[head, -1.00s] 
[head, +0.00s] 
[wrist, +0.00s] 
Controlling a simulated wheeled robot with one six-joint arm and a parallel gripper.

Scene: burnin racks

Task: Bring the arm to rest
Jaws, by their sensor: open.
•••
Extract all of the data above without altering anything.

[head, -1.00s] 
[head, +0.00s] 
[wrist, +0.00s] 
Controlling a simulated wheeled robot with one six-joint arm and a parallel gripper.

Scene: burnin racks

Task: Bring the arm to rest
Jaws, by their sensor: open.

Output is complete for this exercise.